Инок Димитрий и его большое маленькое счастье
Иногда, бывает, помимо воли проявляется интерес к той или иной личности. У меня, собственно, немного перекос к монахам и монашеской теме, хотя сам я человек семейный. Как-то не удается изжить эту тягу ко всему монашескому, хотя, будучи в молодости трудником монастыря, я всё время бежал из него. В монастыре, наверное, каждая личность примечательная, и инок Димитрий — не исключение. Встретились мы с отцом Димитрием для беседы возле нашего монастырского центра «Ковчег», который по всем ощущениям становится почти всемирно известным (шутка).
Инок вышел быстрой походкой из здания «Ковчега». Для беседы мы направились к храму Иоанна Шанхайского: там очень удобное и располагающее место — некое подобие уединения среди зелени травы и деревьев вокруг красивого деревянного храма. В остальных местечках монастырь более открытый со всех сторон. По дороге инока Димитрия останавливали люди с вопросами, встретился его знакомый — молодой батюшка, с которым они радушно похристосовались. А я всё более убеждаюсь, как инока Димитрия все любят и уважают.

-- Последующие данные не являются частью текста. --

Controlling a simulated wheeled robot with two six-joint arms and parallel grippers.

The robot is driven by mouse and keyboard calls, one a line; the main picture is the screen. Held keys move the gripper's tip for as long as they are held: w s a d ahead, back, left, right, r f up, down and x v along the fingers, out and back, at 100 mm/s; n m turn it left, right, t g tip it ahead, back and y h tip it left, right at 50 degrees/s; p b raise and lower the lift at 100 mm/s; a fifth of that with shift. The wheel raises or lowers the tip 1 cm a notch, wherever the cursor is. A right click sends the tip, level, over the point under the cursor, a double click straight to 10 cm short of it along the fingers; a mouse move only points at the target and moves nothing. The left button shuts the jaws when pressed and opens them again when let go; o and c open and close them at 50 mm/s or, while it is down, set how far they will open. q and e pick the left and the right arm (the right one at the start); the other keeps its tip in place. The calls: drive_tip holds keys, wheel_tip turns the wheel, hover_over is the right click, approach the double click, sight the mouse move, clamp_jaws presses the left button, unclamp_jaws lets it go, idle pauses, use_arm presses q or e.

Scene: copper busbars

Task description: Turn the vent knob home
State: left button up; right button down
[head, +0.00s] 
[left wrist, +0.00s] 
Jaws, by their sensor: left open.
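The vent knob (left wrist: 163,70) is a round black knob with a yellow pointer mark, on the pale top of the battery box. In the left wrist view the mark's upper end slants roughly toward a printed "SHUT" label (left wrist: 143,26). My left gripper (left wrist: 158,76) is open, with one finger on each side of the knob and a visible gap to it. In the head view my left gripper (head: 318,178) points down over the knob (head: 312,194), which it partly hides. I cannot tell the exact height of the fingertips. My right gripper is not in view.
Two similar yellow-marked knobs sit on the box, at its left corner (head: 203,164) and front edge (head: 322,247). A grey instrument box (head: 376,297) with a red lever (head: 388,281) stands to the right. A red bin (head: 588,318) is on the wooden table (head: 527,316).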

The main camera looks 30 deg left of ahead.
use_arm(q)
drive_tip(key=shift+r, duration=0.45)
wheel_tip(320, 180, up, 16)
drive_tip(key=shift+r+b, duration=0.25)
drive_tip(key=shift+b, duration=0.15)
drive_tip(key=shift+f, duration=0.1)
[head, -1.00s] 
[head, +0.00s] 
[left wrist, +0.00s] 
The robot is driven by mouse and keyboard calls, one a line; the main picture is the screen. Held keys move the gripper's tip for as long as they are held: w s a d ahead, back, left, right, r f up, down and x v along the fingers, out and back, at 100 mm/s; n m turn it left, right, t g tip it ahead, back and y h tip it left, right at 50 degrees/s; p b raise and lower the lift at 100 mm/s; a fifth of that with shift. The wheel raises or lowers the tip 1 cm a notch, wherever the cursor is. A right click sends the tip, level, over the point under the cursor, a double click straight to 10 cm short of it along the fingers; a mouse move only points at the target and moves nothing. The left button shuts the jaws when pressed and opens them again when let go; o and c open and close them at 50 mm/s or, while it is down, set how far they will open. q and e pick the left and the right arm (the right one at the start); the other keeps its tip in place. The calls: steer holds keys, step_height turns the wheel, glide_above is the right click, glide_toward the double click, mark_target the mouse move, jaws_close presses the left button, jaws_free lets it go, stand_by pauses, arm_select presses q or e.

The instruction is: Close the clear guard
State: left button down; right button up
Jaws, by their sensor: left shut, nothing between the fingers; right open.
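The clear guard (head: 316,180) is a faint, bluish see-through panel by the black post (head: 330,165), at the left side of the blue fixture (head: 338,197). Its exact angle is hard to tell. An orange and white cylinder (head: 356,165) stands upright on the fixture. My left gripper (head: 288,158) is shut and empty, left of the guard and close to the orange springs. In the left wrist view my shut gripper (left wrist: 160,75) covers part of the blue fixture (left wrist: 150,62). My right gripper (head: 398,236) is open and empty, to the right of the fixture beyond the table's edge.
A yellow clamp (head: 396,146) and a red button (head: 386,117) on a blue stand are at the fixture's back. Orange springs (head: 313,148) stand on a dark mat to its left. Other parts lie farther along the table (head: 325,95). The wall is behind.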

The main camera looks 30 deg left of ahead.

Отец Димитрий сам выбрал место прямо за алтарем. И я заметил про себя, до чего же тут хорошо. Вокруг замечательного храма, полностью сделанного из дерева, идет как бы галерея со скамеечками, и много там удобных, укромных мест, где можно посидеть, поразмышлять. Когда мы подходили, рядом с тем местом нам встретилась монахиня, которая тихо и по-благородному не только освободила соседнюю скамеечку, но и вообще ушла подальше, видимо, чтобы нам не мешать. Подобное тихое и безмолвное благородство в монахах для меня является одним из самых замечательных проявлений.
В монастыре не обходится, конечно, и без бытовых моментов, недоразумений, но тем ярче и более ценится доброе проявление. И что интересно — это пробившееся добро сквозь быт, сквозь недостатки полностью покрывает и по-новому раскрывает человека, делая негатив и вовсе небывшим. Временные трудности… сбои… а потом все-таки искренность и жизнь перед Богом — среди сестер возвращают всё в свои берега, словно сама монастырская жизнь — это живое покаяние, изглаживающее ошибки.
Ну ладно, мы немного отклонились в сторону, вернемся к нашей беседе с иноком Димитрием.
Брат Алексий: В монастыре старца Зосимы, как и в нашем случае, женский и мужской монастырь вместе, и старец делал три попытки установить раздельные монастыри. Эти попытки не увенчались успехом, и отец Зосима подумал, что, может, такова воля Божия. И всё — у них получился такой совместный монастырь.
Инок Димитрий: Да, такой вот есть опыт. Конечно, в идеале, если уже ты пошел путем монашества, не мужеский, не женский пол, а это всё ангелы (см.: Гал. 3: 28). Хотя с древних времен было это разделение именно на мужскую и женскую обители.
На самом деле тут же не мы выбираем, а нас выбирают. До того как уже окончательно прийти в братство нашего Свято-Елисаветинского монастыря, ездил по разным монастырям. Кстати, даже в меньшей степени я искал обители в Беларуси, всё больше в России. Смотрел монашество и на Украине, в Греции, на Афоне, в Грузии, в Сербии. Но когда Господь привел сюда, то почувствовал, что действительно я здесь нужен. В каком качестве — это уже Сам Господь решит.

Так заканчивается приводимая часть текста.